[Stored data]
╔══

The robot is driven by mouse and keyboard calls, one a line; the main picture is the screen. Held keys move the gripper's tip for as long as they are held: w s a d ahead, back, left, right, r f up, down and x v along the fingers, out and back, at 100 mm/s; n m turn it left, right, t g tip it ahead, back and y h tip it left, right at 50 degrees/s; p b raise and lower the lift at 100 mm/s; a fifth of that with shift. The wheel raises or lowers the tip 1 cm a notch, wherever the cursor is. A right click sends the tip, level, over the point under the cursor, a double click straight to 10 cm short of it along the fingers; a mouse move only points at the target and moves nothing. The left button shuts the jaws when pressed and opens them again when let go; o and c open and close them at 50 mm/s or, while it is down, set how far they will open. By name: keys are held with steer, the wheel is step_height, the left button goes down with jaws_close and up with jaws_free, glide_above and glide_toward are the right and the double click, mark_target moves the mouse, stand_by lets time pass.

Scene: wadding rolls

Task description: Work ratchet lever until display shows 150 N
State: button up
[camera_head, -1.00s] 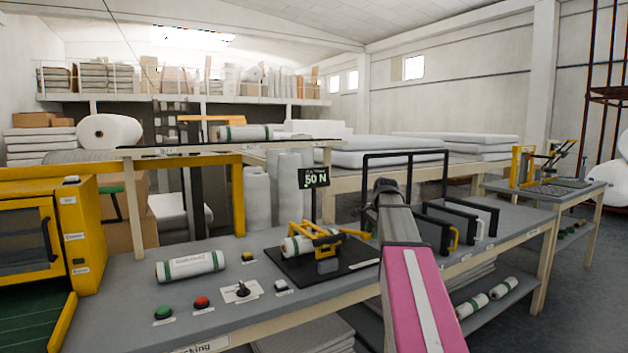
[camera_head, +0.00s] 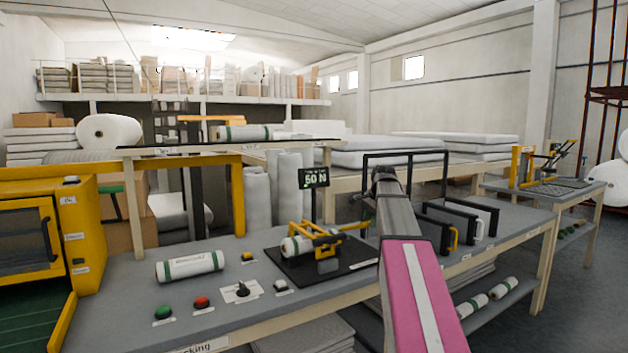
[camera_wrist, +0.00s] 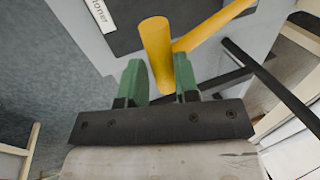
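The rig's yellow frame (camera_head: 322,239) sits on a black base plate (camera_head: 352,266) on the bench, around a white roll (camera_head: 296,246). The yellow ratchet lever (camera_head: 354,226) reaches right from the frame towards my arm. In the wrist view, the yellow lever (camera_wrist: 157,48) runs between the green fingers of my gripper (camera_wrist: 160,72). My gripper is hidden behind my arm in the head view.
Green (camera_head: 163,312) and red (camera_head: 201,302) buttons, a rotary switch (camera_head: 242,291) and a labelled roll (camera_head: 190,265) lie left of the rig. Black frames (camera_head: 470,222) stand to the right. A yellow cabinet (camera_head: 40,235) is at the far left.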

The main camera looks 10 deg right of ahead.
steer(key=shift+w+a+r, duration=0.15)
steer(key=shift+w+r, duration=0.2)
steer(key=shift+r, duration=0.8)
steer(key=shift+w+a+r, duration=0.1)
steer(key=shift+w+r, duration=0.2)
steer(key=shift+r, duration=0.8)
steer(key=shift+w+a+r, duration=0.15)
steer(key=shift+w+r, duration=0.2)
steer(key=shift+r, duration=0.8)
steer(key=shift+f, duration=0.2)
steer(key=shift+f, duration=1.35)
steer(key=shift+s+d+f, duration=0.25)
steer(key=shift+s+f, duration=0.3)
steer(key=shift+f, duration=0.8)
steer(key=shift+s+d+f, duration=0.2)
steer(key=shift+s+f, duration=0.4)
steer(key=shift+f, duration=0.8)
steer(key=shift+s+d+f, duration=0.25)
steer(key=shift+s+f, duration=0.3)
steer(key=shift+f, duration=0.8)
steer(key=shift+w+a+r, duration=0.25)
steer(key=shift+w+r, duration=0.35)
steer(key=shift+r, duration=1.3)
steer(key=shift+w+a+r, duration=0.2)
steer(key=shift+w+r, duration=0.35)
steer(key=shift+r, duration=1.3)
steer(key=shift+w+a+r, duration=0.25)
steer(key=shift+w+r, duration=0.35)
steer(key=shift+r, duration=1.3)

╚══
╔══

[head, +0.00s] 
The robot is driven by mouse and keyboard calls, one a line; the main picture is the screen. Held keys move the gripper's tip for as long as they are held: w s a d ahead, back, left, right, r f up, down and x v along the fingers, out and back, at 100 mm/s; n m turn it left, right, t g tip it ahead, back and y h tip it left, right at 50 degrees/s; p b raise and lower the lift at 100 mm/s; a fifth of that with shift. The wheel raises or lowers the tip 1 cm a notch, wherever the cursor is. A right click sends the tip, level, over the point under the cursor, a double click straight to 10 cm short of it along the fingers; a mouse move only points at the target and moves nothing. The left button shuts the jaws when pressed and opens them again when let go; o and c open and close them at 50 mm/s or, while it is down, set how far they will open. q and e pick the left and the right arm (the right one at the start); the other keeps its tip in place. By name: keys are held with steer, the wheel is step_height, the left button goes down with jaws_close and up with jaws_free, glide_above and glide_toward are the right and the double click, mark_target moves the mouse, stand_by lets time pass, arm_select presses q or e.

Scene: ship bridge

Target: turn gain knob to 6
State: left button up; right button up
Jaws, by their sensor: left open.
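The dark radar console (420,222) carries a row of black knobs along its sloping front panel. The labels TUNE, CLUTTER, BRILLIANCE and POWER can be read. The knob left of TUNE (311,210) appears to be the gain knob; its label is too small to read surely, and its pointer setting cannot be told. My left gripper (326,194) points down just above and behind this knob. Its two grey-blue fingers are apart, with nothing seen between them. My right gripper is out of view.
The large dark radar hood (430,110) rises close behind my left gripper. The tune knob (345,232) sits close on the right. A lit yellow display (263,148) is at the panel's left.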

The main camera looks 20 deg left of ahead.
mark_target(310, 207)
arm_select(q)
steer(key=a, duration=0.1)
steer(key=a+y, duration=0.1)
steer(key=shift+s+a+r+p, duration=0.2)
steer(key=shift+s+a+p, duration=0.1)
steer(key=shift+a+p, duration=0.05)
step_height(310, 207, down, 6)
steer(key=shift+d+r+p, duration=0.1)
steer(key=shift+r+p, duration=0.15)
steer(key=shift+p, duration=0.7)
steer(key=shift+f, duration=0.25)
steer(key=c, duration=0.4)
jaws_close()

╚══

* _TASK DETAILS_:
Show all lines above holding "State".

* _TASK ANSWER_:
State: button up
State: left button up; right button up

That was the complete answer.